What you will do: Retype exactly the lines from the first one through the line with "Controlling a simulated", including both ends; skip any pictures.

==== Data provided ====

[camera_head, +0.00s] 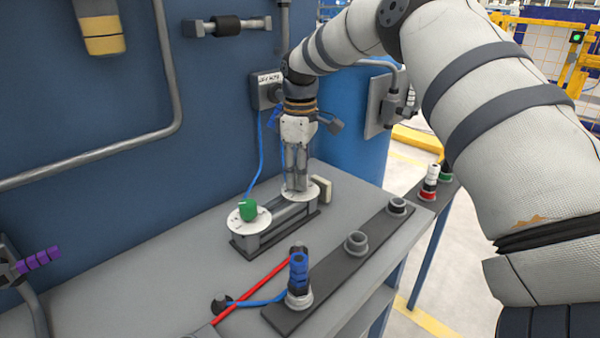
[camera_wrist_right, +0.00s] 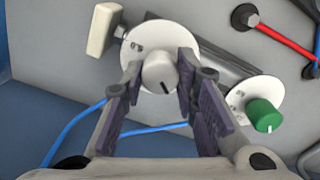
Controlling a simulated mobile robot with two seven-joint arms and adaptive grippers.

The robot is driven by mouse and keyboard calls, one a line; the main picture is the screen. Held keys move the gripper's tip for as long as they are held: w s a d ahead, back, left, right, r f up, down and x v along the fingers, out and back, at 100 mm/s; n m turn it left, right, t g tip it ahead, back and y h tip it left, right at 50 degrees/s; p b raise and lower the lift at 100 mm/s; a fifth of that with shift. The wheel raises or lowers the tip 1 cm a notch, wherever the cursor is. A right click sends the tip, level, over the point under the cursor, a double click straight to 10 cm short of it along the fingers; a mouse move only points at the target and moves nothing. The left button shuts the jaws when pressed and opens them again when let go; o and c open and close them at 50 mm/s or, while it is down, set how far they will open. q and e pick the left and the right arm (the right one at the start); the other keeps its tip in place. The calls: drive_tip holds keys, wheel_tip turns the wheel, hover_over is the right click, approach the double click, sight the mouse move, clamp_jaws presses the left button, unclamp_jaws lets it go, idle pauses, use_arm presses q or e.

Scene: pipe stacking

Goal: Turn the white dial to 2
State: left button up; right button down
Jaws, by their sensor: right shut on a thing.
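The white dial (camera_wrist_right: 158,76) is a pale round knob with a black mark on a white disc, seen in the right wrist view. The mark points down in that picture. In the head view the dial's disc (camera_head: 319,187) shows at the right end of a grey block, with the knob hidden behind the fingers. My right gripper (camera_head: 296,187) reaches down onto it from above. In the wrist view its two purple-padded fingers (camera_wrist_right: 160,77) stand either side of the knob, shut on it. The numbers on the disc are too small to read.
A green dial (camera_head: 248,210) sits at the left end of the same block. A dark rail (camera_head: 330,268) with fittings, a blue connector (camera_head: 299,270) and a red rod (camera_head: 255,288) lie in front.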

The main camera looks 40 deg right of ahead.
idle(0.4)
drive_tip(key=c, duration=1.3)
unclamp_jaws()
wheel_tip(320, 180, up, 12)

====

Answer to this exercise:
[camera_head, +0.00s] 
[camera_wrist_right, +0.00s] 
Controlling a simulated mobile robot with two seven-joint arms and adaptive grippers.

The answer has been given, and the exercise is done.